EXERCISE PROMPT: Only the number is wanted: count the lines in the data with "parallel" in them.

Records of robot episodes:
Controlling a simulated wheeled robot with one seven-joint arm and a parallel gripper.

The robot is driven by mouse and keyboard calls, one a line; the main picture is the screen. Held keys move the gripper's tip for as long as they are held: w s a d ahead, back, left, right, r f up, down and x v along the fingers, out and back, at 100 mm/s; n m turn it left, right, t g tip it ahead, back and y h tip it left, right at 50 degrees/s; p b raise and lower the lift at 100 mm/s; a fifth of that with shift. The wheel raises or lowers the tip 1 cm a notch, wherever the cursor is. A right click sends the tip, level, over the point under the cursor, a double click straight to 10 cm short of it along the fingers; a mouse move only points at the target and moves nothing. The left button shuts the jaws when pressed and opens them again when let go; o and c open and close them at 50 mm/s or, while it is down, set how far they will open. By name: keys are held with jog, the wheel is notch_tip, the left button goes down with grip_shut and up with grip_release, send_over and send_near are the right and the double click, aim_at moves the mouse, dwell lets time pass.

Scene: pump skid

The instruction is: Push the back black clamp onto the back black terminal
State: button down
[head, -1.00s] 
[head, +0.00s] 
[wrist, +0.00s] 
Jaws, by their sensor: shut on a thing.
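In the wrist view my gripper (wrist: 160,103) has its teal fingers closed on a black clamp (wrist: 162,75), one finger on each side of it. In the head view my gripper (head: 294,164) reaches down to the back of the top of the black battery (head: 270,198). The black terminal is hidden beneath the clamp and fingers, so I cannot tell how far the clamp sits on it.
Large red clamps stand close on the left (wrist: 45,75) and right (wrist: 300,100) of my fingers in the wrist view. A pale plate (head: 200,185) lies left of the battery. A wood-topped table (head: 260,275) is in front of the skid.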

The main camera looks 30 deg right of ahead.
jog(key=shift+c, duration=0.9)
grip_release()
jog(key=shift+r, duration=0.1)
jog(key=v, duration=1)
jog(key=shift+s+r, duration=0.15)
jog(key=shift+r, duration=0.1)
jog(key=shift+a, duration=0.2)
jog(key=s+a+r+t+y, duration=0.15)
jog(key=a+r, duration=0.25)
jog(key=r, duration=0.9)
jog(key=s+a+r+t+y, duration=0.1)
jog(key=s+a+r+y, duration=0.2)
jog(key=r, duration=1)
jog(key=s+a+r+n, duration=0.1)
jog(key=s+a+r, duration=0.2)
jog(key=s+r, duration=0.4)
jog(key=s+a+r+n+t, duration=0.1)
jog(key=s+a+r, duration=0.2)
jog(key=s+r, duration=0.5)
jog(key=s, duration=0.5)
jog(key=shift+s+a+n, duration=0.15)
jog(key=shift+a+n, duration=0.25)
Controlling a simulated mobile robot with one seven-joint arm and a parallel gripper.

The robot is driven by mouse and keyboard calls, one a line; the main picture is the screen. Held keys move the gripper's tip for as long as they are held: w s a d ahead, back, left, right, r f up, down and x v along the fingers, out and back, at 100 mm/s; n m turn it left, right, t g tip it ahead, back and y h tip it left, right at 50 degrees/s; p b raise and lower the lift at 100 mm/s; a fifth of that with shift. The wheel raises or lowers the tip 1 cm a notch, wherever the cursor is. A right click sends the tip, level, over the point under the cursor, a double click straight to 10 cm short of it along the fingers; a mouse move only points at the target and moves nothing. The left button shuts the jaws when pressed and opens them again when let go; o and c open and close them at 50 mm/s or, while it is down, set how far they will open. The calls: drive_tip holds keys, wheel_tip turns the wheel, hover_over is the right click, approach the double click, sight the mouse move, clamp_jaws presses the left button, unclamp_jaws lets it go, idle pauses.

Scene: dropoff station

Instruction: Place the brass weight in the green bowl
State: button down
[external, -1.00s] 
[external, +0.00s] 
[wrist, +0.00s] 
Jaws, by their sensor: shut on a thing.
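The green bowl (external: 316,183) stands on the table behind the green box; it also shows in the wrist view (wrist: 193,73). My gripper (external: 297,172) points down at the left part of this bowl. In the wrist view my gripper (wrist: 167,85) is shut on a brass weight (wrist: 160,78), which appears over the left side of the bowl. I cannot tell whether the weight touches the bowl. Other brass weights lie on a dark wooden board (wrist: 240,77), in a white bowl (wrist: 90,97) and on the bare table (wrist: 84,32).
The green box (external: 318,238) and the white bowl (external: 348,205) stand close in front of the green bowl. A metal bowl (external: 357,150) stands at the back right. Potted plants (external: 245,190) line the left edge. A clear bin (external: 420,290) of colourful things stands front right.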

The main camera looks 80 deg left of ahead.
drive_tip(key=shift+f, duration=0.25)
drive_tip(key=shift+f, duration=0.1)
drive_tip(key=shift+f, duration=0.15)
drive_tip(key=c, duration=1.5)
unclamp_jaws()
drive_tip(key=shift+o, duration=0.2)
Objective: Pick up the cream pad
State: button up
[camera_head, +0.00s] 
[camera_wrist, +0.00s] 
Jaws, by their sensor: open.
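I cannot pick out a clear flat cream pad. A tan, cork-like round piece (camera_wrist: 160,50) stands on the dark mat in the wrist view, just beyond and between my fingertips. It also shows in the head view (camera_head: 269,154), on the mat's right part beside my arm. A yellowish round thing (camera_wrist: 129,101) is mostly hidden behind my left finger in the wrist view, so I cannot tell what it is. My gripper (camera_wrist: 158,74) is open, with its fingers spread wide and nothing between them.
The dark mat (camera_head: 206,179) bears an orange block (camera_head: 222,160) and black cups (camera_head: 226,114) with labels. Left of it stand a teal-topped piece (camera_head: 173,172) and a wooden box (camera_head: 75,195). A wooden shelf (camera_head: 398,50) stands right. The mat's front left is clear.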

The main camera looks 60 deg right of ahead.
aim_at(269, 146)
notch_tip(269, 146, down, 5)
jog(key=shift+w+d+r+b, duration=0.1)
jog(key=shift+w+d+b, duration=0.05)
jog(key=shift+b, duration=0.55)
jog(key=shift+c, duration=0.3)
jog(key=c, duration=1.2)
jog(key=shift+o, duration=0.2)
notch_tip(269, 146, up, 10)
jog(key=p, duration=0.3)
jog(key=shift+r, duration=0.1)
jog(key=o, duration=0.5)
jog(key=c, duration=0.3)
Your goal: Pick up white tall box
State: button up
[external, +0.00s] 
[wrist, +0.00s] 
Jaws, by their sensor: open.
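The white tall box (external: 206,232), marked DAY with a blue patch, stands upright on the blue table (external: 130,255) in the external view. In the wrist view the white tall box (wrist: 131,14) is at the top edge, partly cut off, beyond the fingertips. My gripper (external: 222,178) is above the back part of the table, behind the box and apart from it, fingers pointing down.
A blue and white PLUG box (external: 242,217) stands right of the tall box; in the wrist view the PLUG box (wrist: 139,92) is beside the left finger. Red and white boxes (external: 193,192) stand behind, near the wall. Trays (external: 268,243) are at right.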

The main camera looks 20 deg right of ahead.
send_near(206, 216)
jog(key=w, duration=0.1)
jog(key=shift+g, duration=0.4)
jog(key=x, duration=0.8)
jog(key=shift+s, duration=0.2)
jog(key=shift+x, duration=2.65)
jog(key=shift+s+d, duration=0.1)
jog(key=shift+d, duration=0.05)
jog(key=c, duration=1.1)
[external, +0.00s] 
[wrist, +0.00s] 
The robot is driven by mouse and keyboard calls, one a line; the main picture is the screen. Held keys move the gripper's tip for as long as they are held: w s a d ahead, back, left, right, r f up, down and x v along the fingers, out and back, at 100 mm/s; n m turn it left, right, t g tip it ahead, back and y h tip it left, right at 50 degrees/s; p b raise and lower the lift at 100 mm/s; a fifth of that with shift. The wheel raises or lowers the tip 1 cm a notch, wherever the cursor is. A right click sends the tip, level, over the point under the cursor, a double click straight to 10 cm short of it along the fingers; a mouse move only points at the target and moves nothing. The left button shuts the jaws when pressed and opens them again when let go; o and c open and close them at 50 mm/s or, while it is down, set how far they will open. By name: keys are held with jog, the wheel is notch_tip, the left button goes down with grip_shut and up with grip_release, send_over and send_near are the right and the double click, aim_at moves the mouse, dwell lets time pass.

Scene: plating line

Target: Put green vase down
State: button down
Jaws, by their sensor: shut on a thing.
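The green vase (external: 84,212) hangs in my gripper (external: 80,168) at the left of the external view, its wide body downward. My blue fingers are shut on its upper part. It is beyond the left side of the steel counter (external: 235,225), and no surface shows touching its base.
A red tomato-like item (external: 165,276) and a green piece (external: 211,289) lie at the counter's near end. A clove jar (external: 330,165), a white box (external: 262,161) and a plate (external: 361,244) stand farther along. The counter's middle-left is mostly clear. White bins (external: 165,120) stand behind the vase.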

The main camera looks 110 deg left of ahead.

RESULT BELOW: 2